Yes, and yet all men will agree that God, and the essential form of life, and the immortal in general, will never perish.

Yes, all men, he said—that is true; and what is more, gods, if I am not mistaken, as well as men.

The immortal is indestructible and so the immortal soul is also imperishable.

When death attacks a man, the mortal portion of him dies. But the immortal retires at the approach of death and is preserved safe and sound.

Then Cebes, the soul is immortal and imperishable. Our souls will truly exist in another world.

Cebes I am convinced, said Cebes. I have nothing more to object. But if Simmias, or any one else, has any further objection to make, he had better speak out.
Simmias

But I have nothing more to say. I cannot see any reason to doubt after what has been said.

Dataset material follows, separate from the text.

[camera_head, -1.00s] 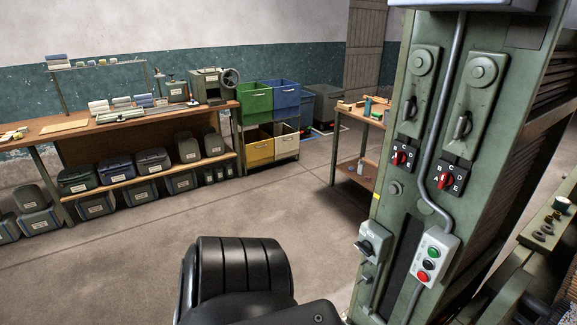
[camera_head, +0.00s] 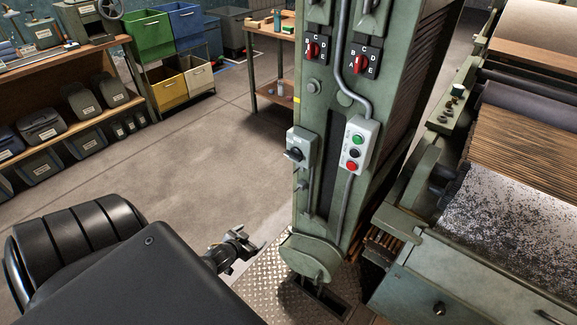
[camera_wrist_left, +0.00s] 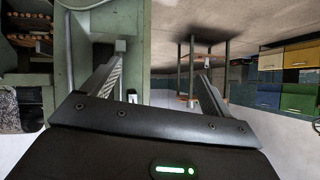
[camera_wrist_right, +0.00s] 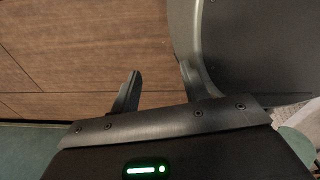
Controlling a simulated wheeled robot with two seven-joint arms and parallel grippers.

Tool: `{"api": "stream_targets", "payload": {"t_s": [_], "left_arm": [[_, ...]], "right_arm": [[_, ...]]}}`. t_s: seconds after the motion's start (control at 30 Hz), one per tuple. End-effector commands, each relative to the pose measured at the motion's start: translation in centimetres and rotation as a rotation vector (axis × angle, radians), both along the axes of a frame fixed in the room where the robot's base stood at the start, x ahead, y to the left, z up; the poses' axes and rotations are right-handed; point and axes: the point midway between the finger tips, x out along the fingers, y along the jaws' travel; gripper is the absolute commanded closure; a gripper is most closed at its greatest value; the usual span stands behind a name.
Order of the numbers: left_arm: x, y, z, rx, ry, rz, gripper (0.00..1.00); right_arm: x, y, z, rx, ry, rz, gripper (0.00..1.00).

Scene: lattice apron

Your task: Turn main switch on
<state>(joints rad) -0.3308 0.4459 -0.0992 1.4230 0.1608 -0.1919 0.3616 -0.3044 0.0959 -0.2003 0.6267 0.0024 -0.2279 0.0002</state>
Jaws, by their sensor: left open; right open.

But I still feel and cannot help feeling uncertain in my own mind, when I think of the greatness of the subject and the feebleness of man.

Socrates

Yes, Simmias, replied Socrates. The first principles, even if they appear certain, should be carefully considered.

When they are satisfactorily ascertained, then, with a sort of hesitating confidence in human reason, you may, I think, follow the course of the argument; and if that be plain and clear, there will be no need for any further enquiry.

But if the soul is really immortal, what care should be taken of her, not only in respect of the portion of time which is called life, but of eternity!

The danger of neglecting her from this point of view does indeed appear to be awful. If death had only been the end of all, the wicked would have had a good bargain in dying, for they would have been happily quit not only of their body, but of their own evil together with their souls.

Socrates

But now, inasmuch as the soul is manifestly immortal, there is no release or salvation from evil except the attainment of the highest virtue and wisdom. For the soul when on her progress to the world below takes nothing with her but nurture and education; and these are said greatly to benefit or greatly to injure the departed, at the very beginning of his journey thither.

For after death, the genius of each individual, to whom he belonged in life, leads him to a certain place in which the dead are gathered together, whence after judgment has been given they pass into the world below, following the guide, who is appointed to conduct them from this world to the other

When they have there received their due and remained their time, another guide brings them back again after many revolutions of ages.

Now this way to the other world is not, as Aeschylus says in the Telephus, a single and straight path—if that were so no guide would be needed, for no one could miss it; but there are many partings of the road, and windings, as I infer from the rites and sacrifices which are offered to the gods below in places where three ways meet on earth. The wise and orderly soul follows in the straight path and is conscious of her surroundings.

Socrates

But the soul which desires the body, and which, as I was relating before, has long been fluttering about the lifeless frame and the world of sight, is after many struggles and many sufferings hardly and with violence carried away by her attendant genius, and when she arrives at the place where the other souls are gathered, if she be impure and have done impure deeds, whether foul murders or other crimes which are the brothers of these, and the works of brothers in crime—from that soul every one flees and turns away;

no one will be her companion, no one her guide, but alone she wanders in extremity of evil until certain times are fulfilled, and when they are fulfilled, she is borne irresistibly to her own fitting habitation; as every pure and just soul which has passed through life in the company and under the guidance of the gods has also her own proper home.

Now the earth has divers wonderful regions, and is indeed in nature and extent very unlike the notions of geographers, as I believe on the authority of one who shall be nameless.

Simmias

What do you mean, Socrates?

I have myself heard many descriptions of the earth, but I do not know, and I should very much like to know, in which of these you put faith.